For example, a thunderstorm passed through early this morning, and I found myself comforting my 5 year old girl Sophie. "What is God angry at?" she asked. "Was he fighting someone?"

"It's not God," I said. "It's electricity. The electricity comes from the sky to the ground." Then I started to say, "Well actually..." but by then she was asleep again. I had suddenly remembered middle school science and the fact that lightning is allegedly electric movement from the negatively charged ground to the positively charged sky. But since I'm not sure how that works myself, I'm sure I couldn't have expressed it at all to Sophie.

Now I'm no scientist. But I bet it's a whole lot more complicated than I just expressed.

That's how I now look at Christian icons like Francis Schaeffer and Dobson. I know they have impressive letters after their names, but why do their ideas seem so kindergartenish to me so often?

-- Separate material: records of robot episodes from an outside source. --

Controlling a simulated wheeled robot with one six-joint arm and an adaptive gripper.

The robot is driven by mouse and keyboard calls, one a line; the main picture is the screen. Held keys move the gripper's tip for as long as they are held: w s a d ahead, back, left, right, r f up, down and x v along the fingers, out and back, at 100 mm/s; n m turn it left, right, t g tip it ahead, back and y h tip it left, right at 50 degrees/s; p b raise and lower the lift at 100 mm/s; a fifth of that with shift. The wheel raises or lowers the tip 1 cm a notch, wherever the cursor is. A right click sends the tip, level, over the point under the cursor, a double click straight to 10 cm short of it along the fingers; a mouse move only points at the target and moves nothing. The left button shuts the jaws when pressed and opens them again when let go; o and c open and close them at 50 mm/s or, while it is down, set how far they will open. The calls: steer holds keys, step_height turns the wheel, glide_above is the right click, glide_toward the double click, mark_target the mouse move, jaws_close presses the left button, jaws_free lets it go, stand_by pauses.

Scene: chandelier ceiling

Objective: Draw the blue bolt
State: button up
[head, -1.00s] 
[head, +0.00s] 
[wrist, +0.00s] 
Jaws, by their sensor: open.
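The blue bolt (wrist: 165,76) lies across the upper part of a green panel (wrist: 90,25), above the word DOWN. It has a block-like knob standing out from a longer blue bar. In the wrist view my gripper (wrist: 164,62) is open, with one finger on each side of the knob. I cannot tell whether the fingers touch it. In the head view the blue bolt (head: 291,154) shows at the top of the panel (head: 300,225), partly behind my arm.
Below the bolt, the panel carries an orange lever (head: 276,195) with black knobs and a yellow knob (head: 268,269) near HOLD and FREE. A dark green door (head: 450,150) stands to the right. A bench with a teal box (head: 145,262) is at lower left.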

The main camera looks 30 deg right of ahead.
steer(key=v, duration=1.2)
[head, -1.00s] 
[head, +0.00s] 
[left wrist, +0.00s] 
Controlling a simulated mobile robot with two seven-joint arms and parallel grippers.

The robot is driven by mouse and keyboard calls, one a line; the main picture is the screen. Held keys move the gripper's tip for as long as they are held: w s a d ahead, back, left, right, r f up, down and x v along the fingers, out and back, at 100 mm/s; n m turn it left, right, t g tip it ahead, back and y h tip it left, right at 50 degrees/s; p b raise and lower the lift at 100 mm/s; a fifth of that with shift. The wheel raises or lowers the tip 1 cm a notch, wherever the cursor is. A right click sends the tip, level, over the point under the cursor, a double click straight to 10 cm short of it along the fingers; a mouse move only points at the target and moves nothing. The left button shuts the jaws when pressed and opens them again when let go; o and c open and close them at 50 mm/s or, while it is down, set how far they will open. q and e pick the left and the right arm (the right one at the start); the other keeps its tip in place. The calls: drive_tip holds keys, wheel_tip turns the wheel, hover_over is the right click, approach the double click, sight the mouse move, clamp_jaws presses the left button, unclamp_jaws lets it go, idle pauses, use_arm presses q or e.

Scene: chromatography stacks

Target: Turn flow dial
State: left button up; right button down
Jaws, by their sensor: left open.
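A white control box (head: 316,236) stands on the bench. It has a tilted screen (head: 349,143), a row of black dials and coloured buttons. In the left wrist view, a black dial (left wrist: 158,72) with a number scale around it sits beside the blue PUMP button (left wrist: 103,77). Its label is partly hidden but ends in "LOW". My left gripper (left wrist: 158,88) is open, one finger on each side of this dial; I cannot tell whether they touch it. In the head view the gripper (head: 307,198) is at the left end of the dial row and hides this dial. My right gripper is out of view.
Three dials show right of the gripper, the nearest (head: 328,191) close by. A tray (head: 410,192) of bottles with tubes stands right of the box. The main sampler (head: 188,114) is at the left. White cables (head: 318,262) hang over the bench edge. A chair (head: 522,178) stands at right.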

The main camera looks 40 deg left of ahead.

For example, these types tend to confuse absolutes in terms of epistemology (truth) and absolutes in terms of morality (ethics). These are quite distinct categories. Thus it could be absolutely true that there are no moral absolutes. I believe in moral absolutes, but I'm making a point--this is a coherent position.

By the way, the Bible enjoins two primary absolutes: love God and love neighbor. It is never appropriate to make an exception to these laws. Here is another pet peeve of mine. Absolutes in ethics mean that there are never any legitimate exceptions. If Jesus made exception to the Sabbath law, then he did not consider it an absolute. The Bible rarely treats moral commands as exceptionless--certainly that is not the spirit of Jesus or Paul. In that sense, pop-Christian media is confused when it equates absolutes with the Bible or God. It is confusing contemporary Christian culture with Scripture (as usual).

And relativism is not the only alternative to absolutism. Yet time and time again we hear pop-moralists saying, "We don't believe in relativism so we must believe in absolutes." This is such elementary school thinking it blows my mind. Thank you once again for making us look stupid.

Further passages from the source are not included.